We continue to talk about race, but we don’t talk about class, when it comes to faculty in particular. I had a very challenging time when I started as a professor at the University of Georgia because I was in so much debt. I was coming from many, many years of making under the poverty line, and I had a newborn baby. All of a sudden, everything is based on reimbursement, and you’re supposed to max out your credit cards. If you’re 30 years old and a new professor, you don’t know how to talk about those things.
To go back to what happened at Harvard — now that some time has passed, has your perspective on that experience changed at all?
Not really. If anything, distance just makes it more and more clear that what I went through was terrible. And I don’t mean just the tenure denial. Tenure denial was the climax of what I would define as an eight-year abusive relationship.

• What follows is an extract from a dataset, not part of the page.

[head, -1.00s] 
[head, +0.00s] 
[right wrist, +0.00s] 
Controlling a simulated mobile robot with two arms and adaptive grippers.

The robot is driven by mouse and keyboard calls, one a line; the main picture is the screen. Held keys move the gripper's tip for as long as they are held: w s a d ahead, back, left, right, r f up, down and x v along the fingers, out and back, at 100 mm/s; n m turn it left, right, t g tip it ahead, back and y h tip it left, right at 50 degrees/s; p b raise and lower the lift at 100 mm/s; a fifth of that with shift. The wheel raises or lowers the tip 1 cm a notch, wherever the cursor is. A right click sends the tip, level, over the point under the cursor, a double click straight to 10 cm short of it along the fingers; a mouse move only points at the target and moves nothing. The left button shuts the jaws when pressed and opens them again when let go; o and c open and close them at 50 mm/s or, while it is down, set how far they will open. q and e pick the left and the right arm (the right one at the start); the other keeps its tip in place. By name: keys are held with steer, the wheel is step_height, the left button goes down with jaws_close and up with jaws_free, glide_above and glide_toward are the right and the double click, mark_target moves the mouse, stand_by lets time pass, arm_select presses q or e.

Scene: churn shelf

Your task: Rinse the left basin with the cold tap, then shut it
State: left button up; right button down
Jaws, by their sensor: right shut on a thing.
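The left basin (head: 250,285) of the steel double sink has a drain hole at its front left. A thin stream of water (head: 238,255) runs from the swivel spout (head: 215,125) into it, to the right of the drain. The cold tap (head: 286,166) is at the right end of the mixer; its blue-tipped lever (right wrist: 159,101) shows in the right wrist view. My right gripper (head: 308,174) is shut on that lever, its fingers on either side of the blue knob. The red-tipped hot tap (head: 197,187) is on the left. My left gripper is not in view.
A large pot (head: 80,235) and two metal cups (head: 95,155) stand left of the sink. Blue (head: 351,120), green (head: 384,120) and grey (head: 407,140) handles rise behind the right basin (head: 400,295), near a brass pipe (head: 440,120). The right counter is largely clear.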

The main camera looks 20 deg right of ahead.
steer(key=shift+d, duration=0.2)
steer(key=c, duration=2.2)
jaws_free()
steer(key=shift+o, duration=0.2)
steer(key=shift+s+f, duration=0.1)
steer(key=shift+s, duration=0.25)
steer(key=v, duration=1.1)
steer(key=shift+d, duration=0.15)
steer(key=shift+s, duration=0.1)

It’s still hard for me to even drive by Harvard Square. I live in Boston, so that’s not easy to avoid. It’s still heartbreaking when I walk into one of my former colleagues at Whole Foods, and they look the other way because they are ashamed, or because they don’t want to be associated with me. I have graduate students who are finishing their Ph.D.s, and I was the one who mentored them and got them to that finish line. But I can’t go to their graduation because I can’t be in that space. That’s hard.
You can’t just forget it.
I still have students for whom I am the main adviser, who are writing dissertations with me. They’re Harvard students. It’s a really fucked-up position to be in, because my choices are: I abandon students that I have been working with for five, six, sometimes seven years, or I do this free labor for Harvard. I have to sit in rooms with colleagues, rooms at Harvard in which I am in a dissertation defense or in a Ph.D. exam. It’s triggering.